Seven native teenagers stand under a bus shelter bench at Commercial Drive and Broadway in East Vancouver. The teens toss jokes back and forth. Some smoke, others pace around. They gesture and talk. People move in and out of the group to buy something at the coffee shop or to talk to someone standing in a cluster nearby.

 “We’re just chuggin’,” says a young native man in a baggy zip-up hoodie when approached. The group around him titters. The young man sways slightly, and steadies himself against the  shelter wall. He’s drunk.

 In Vancouver, ‘chug’ is slang  for people of Aboriginal ancestry who are heavy drinkers and act rowdy in public places. Native youth in this city are increasingly using the term amongst each other, a trend some native teens say fractures a community already struggling with racism from outsiders.

 Joseph Posey ran away from his foster home when he was 12 and lived on the streets for almost a decade, he says  He hung out with Aboriginal gang members on Commercial Drive and is one of the young Aboriginals who people on the street called a ‘chug.’ The word carries multiple meanings. It’s not just a racial term. It’s also a greeting.  

 “Chug is, I don’t know, from my point of view it’s not really racist. It’s one person saying it to another person, ‘’Sup, chug.’ But usually cause we’re on the street it’s more family,” Posey says.

  “More time to use the term ‘chug’ is when you’re goin‘ against another person. It’s someone that’s- has- a grudge against you, ‘That chug right there,’ you know, he’s talkin’ shit about this person or that person,” he explains.

 Posey, 22, got sober a year ago for his three children and girlfriend. Since then, he’s learned Japanese martial arts and plays lacrosse. He volunteers at Red Fox, a native youth outreach program that combines physical activity and leadership training.  Chug is a painful reminder of his previous life, he says.
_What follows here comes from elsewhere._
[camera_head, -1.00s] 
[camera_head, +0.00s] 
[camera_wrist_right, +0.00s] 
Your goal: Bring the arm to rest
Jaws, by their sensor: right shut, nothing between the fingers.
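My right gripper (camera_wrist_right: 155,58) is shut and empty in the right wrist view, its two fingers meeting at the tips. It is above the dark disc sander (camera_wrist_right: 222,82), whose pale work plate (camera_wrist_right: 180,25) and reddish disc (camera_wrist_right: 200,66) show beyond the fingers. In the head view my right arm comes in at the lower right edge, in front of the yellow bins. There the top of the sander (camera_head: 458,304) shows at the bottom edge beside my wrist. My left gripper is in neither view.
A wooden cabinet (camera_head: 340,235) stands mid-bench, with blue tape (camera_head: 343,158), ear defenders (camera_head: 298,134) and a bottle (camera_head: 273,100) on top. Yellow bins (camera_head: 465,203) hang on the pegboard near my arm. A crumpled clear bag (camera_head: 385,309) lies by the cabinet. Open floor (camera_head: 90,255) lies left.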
He  doesn’t want this term passed down to his kids. It’s a term that he heard from an early age in his foster home and on Commercial Drive from the teens he hung out with, and adults passing by.

 “Kids learn off their parents. They learn off people that they see,” he said. “And the younger kids hear it all the time, and they think it’s okay,” he said. He thinks high schoolers are using the word even more than he did when he was in his teens.

 About half of Canada’s Aboriginal population lives in cities, according to Statistics Canada’s 2006 census. A 2010 nationwide study by Environics Canada found that an overwhelming majority of urban Aboriginals felt they negatively stereotyped by non Aboriginal people. Three in four felt stereotyped as substance-addicted, unintelligent, lazy and poor.

 “That’s why we grew up rebelling, drinking alcohol, fighting back,” he says.

 The N-word, queer, and chug

Deana Reder, an assistant professor of First Nations Studies at Simon Fraser University, says chug has become "a cultural insider term."

 “I would put chug in the same category as the N-word and queer’”, Reder says.

 In the United States, sociologists and scholars have noted communities’ reclamation of derogatory terms such as the N-word and queer. In the 2007 book The N-Word: Who Can Say It, Who Shouldn’t, and Why, author and Emerson College professor Jabari Asim charts the reconfiguration of the word as a cultural insider term, particularly in black American hip-hop and rap. 

 Works by sociologists and cultural studies scholars such as Steven Seidman in the mid-1990s used the term queer to refer to individuals who didn't fit into the mainstream lesbian, gay, bisexual, and transgender movements of the time. Similarly, chug shifted from a racist slur to a more fluid term used amongst natives, especially urban youth.

 An “insider term” divides urban native community

Cheryl Robinson, 34, a youth coordinator at Red Fox and a native youth worker for almost two decades, says non native kids called her "chug" in elementary school. She didn’t hear it used between native kids often until she started hanging out with other native teens and experimenting with drugs and alcohol in the early and mid-1990s.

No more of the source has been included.